Réflexions sur l’ancrage de Traverse dans les pratiques des publics

Le dialogue avec les publics est un défi de taille pour les institutions patrimoniales qui souhaitent aujourd’hui favoriser une participation plus active des citoyens dans leurs actions. Cet article reviendra sur les nombreux questionnements que font émerger la création d’une application telle que Traverse.
Ces réflexions ont été menées dans le cadre d’un mémoire en Master 2 de Médiations Urbaines, Savoirs et Expertises (Université Lyon 2 Lumière).

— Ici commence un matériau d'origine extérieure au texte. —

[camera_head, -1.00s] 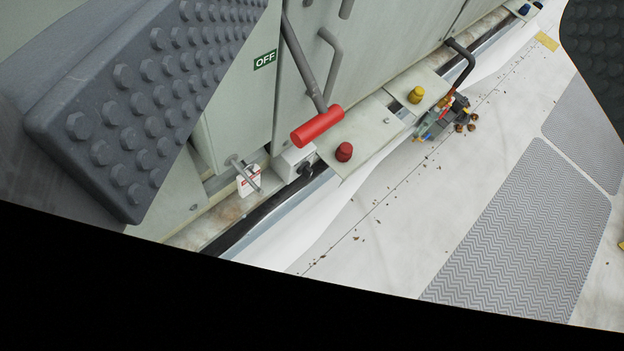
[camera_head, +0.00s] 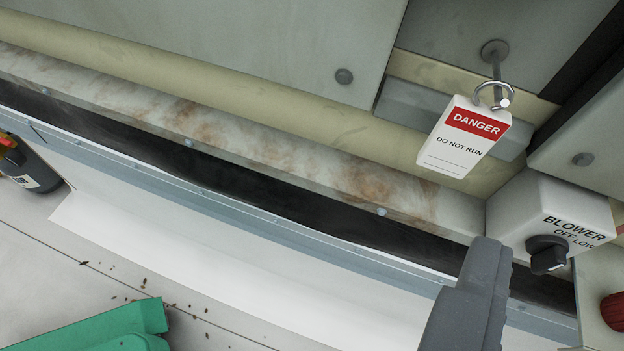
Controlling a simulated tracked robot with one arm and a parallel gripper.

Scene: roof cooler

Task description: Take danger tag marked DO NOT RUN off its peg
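The danger tag (camera_head: 465,140) is a white card with a red DANGER band and the words DO NOT RUN. It hangs by a metal ring (camera_head: 484,90) around a short metal peg (camera_head: 495,70), which sticks out from a round base on the pale panel at the upper right. A dark grey piece (camera_head: 468,300) rises from the bottom edge, below the tag and apart from it. It looks like part of my gripper, but I cannot be sure. No second fingertip shows, so I cannot see whether the gripper is open. Nothing is seen touching the tag.
A white BLOWER switch box (camera_head: 550,208) with a black knob (camera_head: 547,254) is close at the tag's lower right. A red button (camera_head: 613,311) is at the right edge.

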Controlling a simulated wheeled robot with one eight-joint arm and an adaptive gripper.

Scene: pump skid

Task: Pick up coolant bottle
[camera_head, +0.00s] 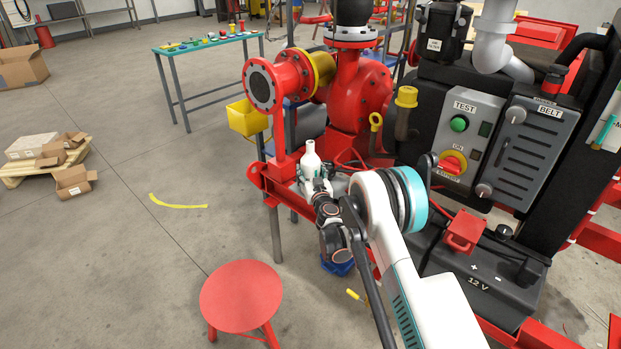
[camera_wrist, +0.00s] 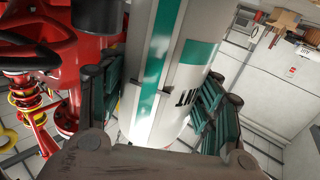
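The coolant bottle (camera_head: 311,160) is white with a teal label and a narrow neck. It stands on the red skid beside the pump in the head view. In the wrist view the bottle (camera_wrist: 168,65) fills the middle, with dark lettering low on its side. My gripper (camera_head: 317,186) is right at the bottle. Its two teal-padded fingers (camera_wrist: 158,100) lie on either side of the bottle's body. They are close to its sides, but whether they both press on it cannot be seen. The bottle's lower part is partly hidden by my gripper in the head view.
The red pump (camera_head: 362,100) stands close behind the bottle. A control panel (camera_head: 468,130) and a battery (camera_head: 480,265) are to the right. A yellow bin (camera_head: 246,118) hangs at the left. A red stool (camera_head: 241,296) stands in front, with open floor further left.

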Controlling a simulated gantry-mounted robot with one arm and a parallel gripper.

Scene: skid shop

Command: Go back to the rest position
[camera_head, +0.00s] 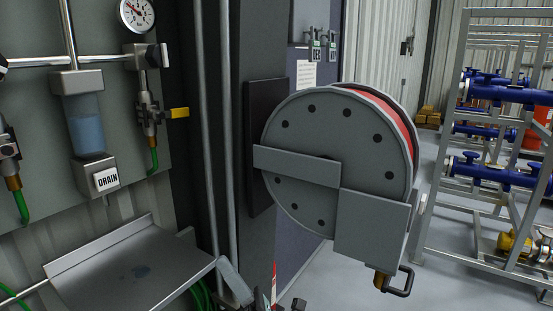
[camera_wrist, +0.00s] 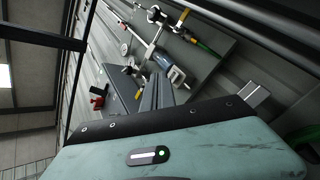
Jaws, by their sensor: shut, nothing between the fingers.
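My gripper (camera_wrist: 158,80) shows in the wrist view beyond its teal body, with its two grey fingers together and nothing between them. Past the fingertips is the wall panel with a clear drain bowl (camera_wrist: 176,75), apart from the fingers as far as I can tell. In the head view the gripper's fingers cannot be made out; only small grey, dark and red parts show at the bottom edge. No separate object of the task is in view.
In the head view a grey hose reel (camera_head: 300,160) juts out at the centre. A metal tray (camera_head: 130,265) and the bowl marked DRAIN (camera_head: 85,125) are at left. A rack (camera_head: 455,110) with blue pipe parts stands at right. Grey floor is open between.

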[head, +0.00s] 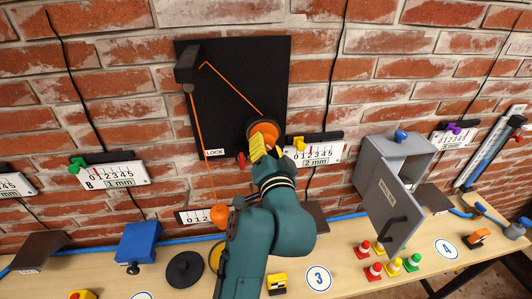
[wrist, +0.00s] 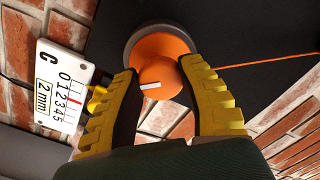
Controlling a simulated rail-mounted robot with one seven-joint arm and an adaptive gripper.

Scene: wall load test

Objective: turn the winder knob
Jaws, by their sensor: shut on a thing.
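The winder, an orange drum on a dark disc (head: 264,130), is mounted at the lower right of a black wall panel (head: 240,85). In the wrist view its round orange knob (wrist: 158,77) carries a white mark pointing left. My gripper (wrist: 160,82) has its two yellow fingers on either side of the knob and is shut on it. In the head view my gripper (head: 262,148) covers most of the knob. An orange cord (head: 235,88) runs from the winder up to a black bracket (head: 187,66) and down to an orange ball (head: 220,214).
A gauge C (head: 314,153) hangs just right of the winder, close to my gripper. A grey cabinet (head: 395,170) with its door ajar stands to the right. The bench (head: 345,260) below holds several small cones, a blue box (head: 138,242) and a black disc (head: 185,269).

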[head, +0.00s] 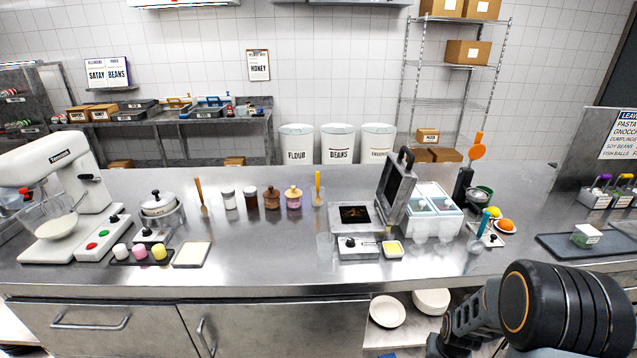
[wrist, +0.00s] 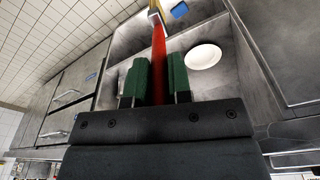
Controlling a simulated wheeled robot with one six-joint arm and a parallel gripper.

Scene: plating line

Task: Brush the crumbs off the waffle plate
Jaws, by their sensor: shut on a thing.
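The waffle iron (head: 359,244) stands open on the steel counter in the head view, its dark lid (head: 397,188) tilted up at the right. Its lower waffle plate (head: 355,214) is dark with brownish specks, too small to tell clearly as crumbs. My gripper (wrist: 156,68) shows in the wrist view, its green fingers shut on a red handle (wrist: 159,45). A pale, narrow head (wrist: 154,15) sits at the handle's far end, partly cut off by the frame; it looks like a brush. My gripper and the brush are not visible in the head view.
A white-blue bin (head: 432,214) stands right of the waffle iron, and a small yellow-filled dish (head: 392,249) at its front right. Jars (head: 271,197) and a mixer (head: 60,180) are further left. White bowls (head: 387,311) lie on the shelf below the counter.

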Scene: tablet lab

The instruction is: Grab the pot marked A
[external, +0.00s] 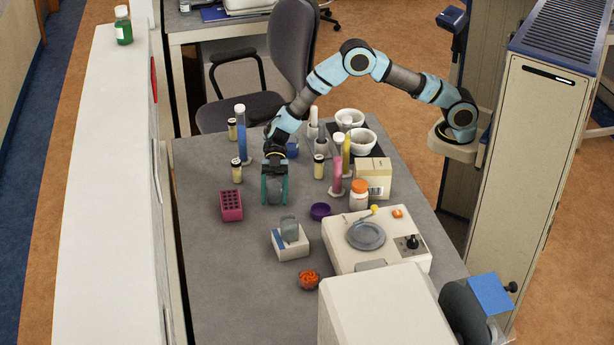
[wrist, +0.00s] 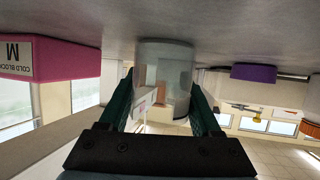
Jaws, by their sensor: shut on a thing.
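My gripper (external: 274,190) is over the left middle of the grey table, its green fingers pointing down. In the wrist view my gripper (wrist: 163,98) is shut on a clear greyish cylindrical vessel (wrist: 163,62), one finger on each side. The vessel's base is at or close to the table surface; I cannot tell if it touches. No letter A is readable on it. Small jars with pale contents stand near: one at the back left (external: 232,129), one left of the gripper (external: 237,172), one to the right (external: 319,168). Their marks are too small to read.
A pink block (external: 231,206), labelled COLD BLOCK in the wrist view (wrist: 45,58), is left of the gripper. A purple dish (external: 320,211) is to the right. A blue tube (external: 241,135) stands behind. A white block with a grey piece (external: 291,245) is in front.

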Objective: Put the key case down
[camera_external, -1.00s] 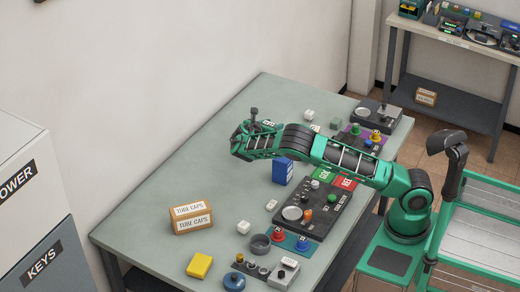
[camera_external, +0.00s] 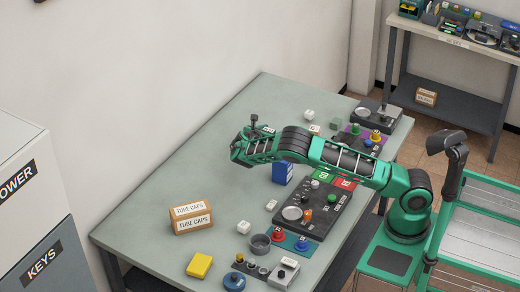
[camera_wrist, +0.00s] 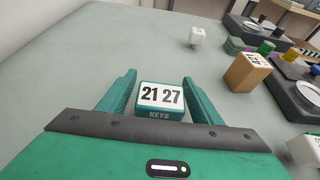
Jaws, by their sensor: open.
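The key case (camera_wrist: 160,97) is a small teal box with a white top label reading "21 27" and "KEYS" on its near side. In the wrist view it sits between the two teal fingers of my gripper (camera_wrist: 162,92), which is open around it. In the external view my gripper (camera_external: 238,152) is over the far left part of the grey-green table (camera_external: 150,185). I cannot make out the key case there for certain. Whether its underside touches the table is hidden.
A blue box (camera_external: 282,172) stands beneath my forearm. A wooden block (camera_wrist: 243,75) and a white cube (camera_wrist: 197,38) lie ahead to the right in the wrist view. A tube caps box (camera_external: 191,217) is nearer the front. The table left of my gripper is clear.

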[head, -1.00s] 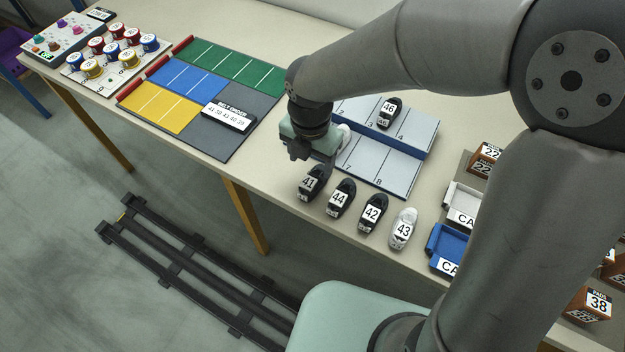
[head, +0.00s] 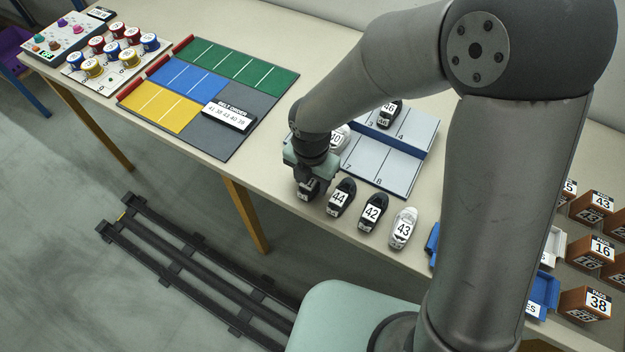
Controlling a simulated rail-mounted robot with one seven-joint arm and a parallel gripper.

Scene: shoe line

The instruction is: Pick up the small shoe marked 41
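The small black shoe marked 41 (head: 306,195) stands at the left end of a row of shoes near the table's front edge. My gripper (head: 309,182) is down over it, pointing downward. The gripper body and fingers hide most of the shoe, and its label is only partly visible. I cannot tell whether the fingers are apart or closed on the shoe. To its right stand the black shoe 44 (head: 341,199), the black shoe 42 (head: 373,213) and the white shoe 43 (head: 403,229).
A white shoe 40 (head: 341,137) stands just behind my gripper. A grey numbered rack (head: 398,170) holds the black shoe 46 (head: 389,112). A dark sign (head: 229,117) lies on the coloured mat (head: 240,70) at left. Brown boxes (head: 586,303) and blue trays (head: 541,293) are at right.

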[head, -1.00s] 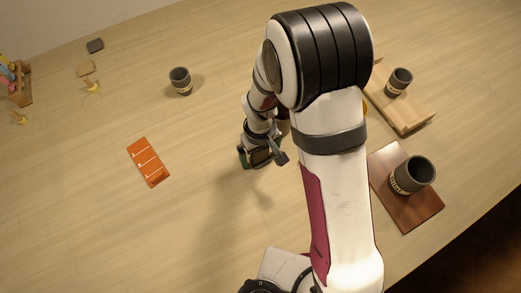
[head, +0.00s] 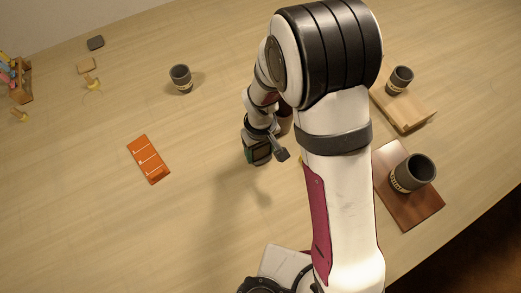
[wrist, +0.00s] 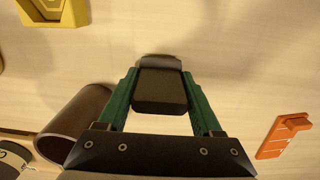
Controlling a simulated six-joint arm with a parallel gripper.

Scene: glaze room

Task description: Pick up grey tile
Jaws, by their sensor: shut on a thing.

Visite de la station de Courchevel (Savoie), par David Dereani, Fondation Facim. Crédit Hanus février 2018

Scénarios d’usages

La réflexion sur les scénarios d’usages est une étape nécessaire pour chaque innovation afin qu’elle puisse se confronter et s’adapter à son futur public. Ces recherches se font généralement en amont, lorsque l’objet est encore au stade de « prototype », afin de l’ajuster à la demande des usagers et d’éviter des coûts inutiles.

Néanmoins, Internet pose une nouvelle difficulté dans la compréhension des usages. Comment comprendre ce que l’on ne voit pas ? Si les statistiques peuvent donner beaucoup d’informations sur le comportement d’une personne (lieu de connexion, temps de connexion, nombre de publications, de partages etc), elles masquent néanmoins la subtilité des intentions et des pratiques réelles et laissent finalement nombre de questions en suspens. En effet l’application a un emploi bien trop large pour savoir avec précision comment l’utilisateur s’en est servi et dans quel contexte. Était-ce lors d’une randonnée en montagne, d’une balade en famille, ou depuis son canapé ? Comment l’usager a-t-il entendu parler de Traverse ? Le partage d’une « carte postale » (forme de publication sur Traverse) sur un autre réseau social est-il un acte de reconnaissance, de recherche, de curiosité, de contestation, etc. ?

Pour pouvoir répondre à ces questions il faut mettre en œuvre différentes expérimentations et études, que cela soit sur le terrain, ou sur la toile. Traverse a par exemple déjà élaboré  plusieurs méthodes d’approche du public : l’immersion auprès du public, muni de tablettes tactiles lors des journées du Patrimoine 2017, l’accompagnement dans la création d’une carte postale et la réflexion sur des potentiels usages et usagers lors d’une journée d’étude à Morteau (Doubs).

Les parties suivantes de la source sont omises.